BoE preview: Rate hike imminent?
When is the Bank of England interest rate decision?
The BoE will announce its monetary policy decision on Thursday at 12:00
What to expect?
The BoE meeting on Thursday is the most unpredictable interest rate decision in years. This could be the meeting when policy makers vote to raise interest rates amid surging inflation.
Inflation in Britain is currently sat at 3.2% and is expected to continue rising to over 5%, well over the BoE’s 2% target rate.
Supply chain bottlenecks, labour shortages and surging energy prices have contributed to elevated inflation. None of these contributing factors look set to ease anytime soon.
What are the policy members saying?
Over the past few weeks, hawkish rhetoric from BoE policy makers has increased. BoE Governor Andrew Bailey has spoken of the need to rein in inflation, two other MPC policy makers have voiced similar opinions.
The other 6 members have not been so vocal is their opinion which is making it harder to predict how the votes will be cast.
Rate rise?
The broad expectation is that if the BoE did hike rates, they would do so by 0.15% taking it to 0.25% up from its historic low level of 0.1%.

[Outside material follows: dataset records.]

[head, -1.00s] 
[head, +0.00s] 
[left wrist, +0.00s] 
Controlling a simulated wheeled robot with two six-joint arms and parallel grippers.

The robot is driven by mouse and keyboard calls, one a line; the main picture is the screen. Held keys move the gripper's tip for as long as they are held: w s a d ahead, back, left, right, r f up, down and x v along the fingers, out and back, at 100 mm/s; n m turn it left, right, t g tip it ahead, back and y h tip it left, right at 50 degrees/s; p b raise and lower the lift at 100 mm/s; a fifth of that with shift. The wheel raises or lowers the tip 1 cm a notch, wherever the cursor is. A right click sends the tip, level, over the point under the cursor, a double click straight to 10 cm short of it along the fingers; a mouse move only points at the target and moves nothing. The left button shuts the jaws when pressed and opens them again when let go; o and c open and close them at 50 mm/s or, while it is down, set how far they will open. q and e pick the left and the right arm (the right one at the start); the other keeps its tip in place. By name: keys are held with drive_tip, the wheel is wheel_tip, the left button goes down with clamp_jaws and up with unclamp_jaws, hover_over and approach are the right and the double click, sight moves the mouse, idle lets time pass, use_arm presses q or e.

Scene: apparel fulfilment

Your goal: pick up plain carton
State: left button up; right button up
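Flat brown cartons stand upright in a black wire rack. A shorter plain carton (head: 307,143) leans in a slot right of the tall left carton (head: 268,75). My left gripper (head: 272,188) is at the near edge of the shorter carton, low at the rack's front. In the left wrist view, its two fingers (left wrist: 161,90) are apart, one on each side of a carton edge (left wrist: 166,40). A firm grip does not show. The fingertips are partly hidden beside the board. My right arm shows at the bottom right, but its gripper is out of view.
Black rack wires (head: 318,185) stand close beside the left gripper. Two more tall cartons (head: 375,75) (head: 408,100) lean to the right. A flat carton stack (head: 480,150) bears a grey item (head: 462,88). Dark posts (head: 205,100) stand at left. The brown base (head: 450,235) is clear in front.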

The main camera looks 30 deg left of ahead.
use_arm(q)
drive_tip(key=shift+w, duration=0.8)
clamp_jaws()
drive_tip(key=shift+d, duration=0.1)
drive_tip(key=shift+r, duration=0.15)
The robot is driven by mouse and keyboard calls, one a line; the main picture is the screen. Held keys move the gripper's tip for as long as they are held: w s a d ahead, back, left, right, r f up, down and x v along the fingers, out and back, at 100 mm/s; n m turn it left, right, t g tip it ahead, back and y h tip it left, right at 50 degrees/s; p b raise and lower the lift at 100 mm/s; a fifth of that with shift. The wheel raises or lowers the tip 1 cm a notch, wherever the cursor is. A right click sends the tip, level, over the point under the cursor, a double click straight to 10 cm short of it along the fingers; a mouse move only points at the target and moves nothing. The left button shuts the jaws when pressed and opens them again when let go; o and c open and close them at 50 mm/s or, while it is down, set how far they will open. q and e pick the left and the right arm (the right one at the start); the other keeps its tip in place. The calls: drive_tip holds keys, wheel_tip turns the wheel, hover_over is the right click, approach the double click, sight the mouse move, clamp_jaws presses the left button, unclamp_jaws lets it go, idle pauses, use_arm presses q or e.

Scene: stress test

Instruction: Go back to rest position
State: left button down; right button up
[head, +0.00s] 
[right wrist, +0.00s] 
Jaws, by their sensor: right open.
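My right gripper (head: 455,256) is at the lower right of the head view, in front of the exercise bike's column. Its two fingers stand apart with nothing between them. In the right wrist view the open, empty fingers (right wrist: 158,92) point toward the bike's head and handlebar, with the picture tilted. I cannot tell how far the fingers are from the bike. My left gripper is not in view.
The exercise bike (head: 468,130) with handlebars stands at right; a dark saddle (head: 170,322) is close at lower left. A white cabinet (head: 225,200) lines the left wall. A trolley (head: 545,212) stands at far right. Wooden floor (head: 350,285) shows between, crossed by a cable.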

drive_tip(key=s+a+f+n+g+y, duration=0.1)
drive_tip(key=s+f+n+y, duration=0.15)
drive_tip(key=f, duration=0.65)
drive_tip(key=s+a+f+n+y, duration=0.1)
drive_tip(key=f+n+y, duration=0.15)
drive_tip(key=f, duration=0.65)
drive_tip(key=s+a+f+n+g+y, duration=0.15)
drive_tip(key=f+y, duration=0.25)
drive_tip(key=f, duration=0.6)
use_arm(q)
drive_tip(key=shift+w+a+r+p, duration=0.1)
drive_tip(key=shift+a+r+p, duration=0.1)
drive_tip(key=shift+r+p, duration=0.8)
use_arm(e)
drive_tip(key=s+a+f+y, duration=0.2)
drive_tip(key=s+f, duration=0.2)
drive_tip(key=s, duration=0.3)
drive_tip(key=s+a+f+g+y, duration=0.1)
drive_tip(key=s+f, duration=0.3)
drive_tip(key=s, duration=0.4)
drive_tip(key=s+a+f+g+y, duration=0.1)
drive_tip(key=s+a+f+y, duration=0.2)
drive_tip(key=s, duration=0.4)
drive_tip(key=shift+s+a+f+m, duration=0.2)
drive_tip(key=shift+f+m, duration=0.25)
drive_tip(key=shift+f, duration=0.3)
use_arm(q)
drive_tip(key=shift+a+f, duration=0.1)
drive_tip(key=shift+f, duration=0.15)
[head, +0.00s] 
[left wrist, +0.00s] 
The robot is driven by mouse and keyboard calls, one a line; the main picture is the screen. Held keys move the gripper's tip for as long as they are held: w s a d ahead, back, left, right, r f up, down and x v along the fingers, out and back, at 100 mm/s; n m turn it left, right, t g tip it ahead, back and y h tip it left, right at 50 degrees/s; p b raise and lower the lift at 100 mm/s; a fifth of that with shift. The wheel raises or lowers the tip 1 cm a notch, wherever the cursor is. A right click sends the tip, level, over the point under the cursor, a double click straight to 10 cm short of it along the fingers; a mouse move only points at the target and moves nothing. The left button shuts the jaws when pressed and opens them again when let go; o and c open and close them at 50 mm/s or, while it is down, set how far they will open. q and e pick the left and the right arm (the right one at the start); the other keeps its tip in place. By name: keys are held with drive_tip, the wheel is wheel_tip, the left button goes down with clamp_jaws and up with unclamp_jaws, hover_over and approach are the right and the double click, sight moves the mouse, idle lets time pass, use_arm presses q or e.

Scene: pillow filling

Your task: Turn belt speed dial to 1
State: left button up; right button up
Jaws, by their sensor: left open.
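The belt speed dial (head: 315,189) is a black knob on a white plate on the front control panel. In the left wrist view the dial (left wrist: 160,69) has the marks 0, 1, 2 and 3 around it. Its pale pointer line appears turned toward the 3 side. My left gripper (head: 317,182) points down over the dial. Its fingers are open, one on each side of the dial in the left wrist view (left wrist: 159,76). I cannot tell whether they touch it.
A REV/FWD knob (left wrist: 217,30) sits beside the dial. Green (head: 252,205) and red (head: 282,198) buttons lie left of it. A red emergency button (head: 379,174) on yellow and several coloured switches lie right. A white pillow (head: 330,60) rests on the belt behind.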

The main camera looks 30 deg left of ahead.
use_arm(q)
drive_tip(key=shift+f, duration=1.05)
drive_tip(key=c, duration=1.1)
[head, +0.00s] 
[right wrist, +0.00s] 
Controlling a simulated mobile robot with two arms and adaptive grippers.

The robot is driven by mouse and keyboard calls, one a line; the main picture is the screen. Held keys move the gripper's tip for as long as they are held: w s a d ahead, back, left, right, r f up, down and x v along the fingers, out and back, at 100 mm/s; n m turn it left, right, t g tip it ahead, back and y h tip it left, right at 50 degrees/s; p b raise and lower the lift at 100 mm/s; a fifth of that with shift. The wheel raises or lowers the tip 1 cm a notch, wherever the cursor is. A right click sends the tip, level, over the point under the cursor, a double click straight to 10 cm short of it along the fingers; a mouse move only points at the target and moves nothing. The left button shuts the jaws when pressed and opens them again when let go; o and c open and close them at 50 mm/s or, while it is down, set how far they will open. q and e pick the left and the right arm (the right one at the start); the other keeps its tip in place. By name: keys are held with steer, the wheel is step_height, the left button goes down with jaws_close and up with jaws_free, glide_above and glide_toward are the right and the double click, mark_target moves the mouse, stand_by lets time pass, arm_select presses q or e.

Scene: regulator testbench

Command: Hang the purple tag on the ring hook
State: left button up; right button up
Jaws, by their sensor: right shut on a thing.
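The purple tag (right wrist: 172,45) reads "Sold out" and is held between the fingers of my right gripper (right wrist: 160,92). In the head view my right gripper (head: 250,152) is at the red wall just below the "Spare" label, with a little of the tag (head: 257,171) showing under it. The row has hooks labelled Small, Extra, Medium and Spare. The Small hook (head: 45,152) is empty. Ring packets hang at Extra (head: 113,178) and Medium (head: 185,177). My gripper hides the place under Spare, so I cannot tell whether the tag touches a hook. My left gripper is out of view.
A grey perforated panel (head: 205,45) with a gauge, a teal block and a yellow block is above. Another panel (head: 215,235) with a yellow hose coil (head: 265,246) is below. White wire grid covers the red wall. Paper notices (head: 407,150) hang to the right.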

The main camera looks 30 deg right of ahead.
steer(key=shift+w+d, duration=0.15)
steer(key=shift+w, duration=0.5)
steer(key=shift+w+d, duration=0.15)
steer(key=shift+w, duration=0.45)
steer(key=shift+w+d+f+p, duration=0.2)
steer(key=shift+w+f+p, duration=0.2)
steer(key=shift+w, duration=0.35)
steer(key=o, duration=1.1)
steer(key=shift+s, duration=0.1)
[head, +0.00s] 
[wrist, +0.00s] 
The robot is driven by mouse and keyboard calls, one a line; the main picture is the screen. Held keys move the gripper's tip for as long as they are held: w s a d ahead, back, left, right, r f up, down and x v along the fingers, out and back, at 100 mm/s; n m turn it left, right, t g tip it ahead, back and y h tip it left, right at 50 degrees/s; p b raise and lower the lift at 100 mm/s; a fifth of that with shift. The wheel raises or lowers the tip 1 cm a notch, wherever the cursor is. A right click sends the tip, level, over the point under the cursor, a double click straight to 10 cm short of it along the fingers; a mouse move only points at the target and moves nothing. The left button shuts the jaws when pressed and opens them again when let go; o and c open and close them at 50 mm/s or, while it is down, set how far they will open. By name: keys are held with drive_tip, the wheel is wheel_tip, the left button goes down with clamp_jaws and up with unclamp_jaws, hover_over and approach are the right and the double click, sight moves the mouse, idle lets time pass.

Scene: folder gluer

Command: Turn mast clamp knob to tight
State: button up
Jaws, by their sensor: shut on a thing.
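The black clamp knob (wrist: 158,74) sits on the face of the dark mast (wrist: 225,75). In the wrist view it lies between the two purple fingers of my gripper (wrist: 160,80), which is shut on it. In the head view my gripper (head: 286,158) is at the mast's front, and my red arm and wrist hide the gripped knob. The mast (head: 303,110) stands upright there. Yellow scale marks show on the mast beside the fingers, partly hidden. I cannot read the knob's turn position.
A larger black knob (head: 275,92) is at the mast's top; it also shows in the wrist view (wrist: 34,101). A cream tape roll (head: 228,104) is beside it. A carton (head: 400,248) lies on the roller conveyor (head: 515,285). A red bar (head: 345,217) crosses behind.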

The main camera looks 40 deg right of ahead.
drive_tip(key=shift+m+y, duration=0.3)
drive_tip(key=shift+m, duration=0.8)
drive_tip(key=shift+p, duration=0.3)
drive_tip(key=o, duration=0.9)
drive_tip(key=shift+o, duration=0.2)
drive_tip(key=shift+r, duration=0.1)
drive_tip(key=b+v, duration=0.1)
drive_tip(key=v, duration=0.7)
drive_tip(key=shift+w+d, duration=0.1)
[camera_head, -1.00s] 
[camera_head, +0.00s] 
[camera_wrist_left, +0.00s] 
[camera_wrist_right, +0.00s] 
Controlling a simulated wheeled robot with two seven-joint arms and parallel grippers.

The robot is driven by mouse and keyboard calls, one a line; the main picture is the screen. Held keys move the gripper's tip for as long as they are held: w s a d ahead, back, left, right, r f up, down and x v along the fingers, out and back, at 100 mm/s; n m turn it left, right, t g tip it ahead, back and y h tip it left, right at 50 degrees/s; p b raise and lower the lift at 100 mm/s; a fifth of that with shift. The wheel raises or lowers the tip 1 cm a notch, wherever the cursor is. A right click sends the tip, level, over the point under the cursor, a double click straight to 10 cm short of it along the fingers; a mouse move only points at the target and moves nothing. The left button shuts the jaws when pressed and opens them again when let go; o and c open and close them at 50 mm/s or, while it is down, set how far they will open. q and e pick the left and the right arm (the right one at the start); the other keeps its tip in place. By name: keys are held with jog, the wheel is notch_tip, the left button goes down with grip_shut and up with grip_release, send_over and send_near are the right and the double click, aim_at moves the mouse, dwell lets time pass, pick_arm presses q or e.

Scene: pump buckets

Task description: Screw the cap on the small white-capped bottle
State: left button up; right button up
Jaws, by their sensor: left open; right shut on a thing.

If the BoE did vote in favour of hiking rate this would be a sharp change from the September meeting when all 9 MPC members voted to keep rates on hold and just 1 voted to slow the bond buying programme.
Market certain, analysts not
According to the CME BoE watch tool a rate hike of 0.15% is fully priced in. This means that the risk lies in the BoE leaving interest rates unchanged sending GBP/USD lower. Yet whilst the market has fully priced it in analysts and economists remain unsure.
In both Reuters and Bloomberg surveys analysts were roughly split over whether the BoE would move to hike rates at the November meeting.
Learn more about the BoEOther factors affecting GBP/USD
Whilst the BoE interest rate decision is the main even for GBP, keep in mind that the Fed will be announcing their monetary policy decision tomorrow. The Fed is expected to announce the start of scaling back its bond purchases.
Separately Brexit headlines are also driving GBP amid elevated French – British fishing tensions.
Where next for GBP/USD?
After facing rejection at the multi-month descending trendline GBP/USD is extending its move lower for a third straight session. The breakdown of the 50 sma combined with a bearish RSI are keeping the sellers optimistic of further losses.
A break-through support at 1.36 could prompt a deeper selloff to 1.3545 the low Oct 5.
Any meaningful recovery would need to retake 1.3670 swing high Oct 11 to expose the 50 sma at 1.3710 and the 100 sma at 1.3770.